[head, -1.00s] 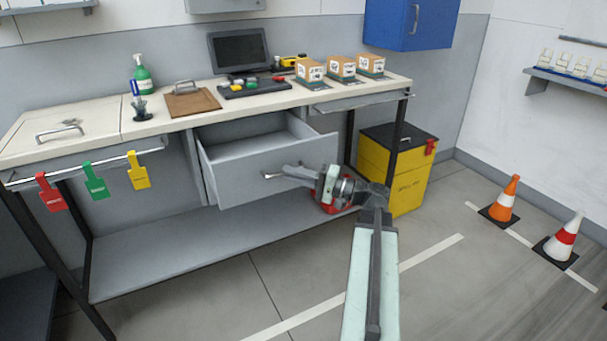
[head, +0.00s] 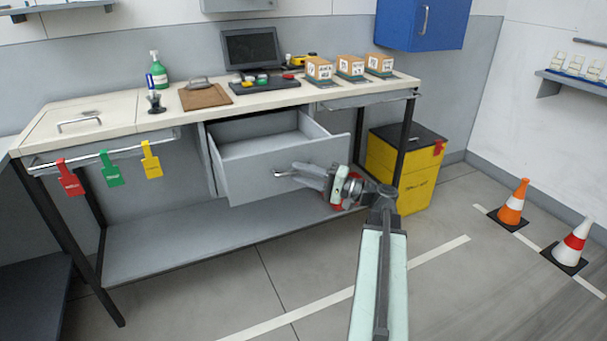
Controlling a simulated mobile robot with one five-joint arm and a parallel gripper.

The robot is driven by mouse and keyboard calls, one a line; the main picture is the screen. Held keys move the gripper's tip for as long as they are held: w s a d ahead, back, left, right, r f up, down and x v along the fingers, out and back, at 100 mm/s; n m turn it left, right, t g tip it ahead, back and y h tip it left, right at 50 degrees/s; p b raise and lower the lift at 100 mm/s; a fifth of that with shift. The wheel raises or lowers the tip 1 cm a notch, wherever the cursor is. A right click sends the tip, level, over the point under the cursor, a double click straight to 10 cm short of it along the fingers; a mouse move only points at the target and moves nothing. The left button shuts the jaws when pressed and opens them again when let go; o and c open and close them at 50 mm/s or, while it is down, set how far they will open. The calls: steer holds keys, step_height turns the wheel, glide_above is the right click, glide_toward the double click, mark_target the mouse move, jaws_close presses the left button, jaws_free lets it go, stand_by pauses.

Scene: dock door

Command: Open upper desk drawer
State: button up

* _Goal_:
Locate each line with the word "gripper" and copy it.

* _Solved problem_:
Controlling a simulated mobile robot with one five-joint arm and a parallel gripper.
The robot is driven by mouse and keyboard calls, one a line; the main picture is the screen. Held keys move the gripper's tip for as long as they are held: w s a d ahead, back, left, right, r f up, down and x v along the fingers, out and back, at 100 mm/s; n m turn it left, right, t g tip it ahead, back and y h tip it left, right at 50 degrees/s; p b raise and lower the lift at 100 mm/s; a fifth of that with shift. The wheel raises or lowers the tip 1 cm a notch, wherever the cursor is. A right click sends the tip, level, over the point under the cursor, a double click straight to 10 cm short of it along the fingers; a mouse move only points at the target and moves nothing. The left button shuts the jaws when pressed and opens them again when let go; o and c open and close them at 50 mm/s or, while it is down, set how far they will open. The calls: steer holds keys, step_height turns the wheel, glide_above is the right click, glide_toward the double click, mark_target the mouse move, jaws_close presses the left button, jaws_free lets it go, stand_by pauses.

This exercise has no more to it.